**PROBLEM:**
Output, please, every line from the line that holds "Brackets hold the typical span" to the end, exactly as written.

**STORED DATA:**
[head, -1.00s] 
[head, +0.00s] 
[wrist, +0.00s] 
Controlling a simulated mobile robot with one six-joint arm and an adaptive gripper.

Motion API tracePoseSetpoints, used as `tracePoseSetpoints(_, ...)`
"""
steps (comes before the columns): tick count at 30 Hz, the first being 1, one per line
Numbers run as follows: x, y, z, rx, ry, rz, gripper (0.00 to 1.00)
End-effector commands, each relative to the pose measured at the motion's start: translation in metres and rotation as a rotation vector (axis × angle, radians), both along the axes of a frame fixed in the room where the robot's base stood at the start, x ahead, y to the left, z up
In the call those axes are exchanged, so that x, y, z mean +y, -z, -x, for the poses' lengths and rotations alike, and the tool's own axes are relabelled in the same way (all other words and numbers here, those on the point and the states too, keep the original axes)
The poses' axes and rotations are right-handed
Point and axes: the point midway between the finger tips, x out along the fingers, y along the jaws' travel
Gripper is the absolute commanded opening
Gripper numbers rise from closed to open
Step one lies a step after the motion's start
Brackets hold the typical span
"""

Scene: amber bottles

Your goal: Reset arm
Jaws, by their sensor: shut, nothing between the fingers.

**RESULT:**
Brackets hold the typical span
"""

Scene: amber bottles

Your goal: Reset arm
Jaws, by their sensor: shut, nothing between the fingers.

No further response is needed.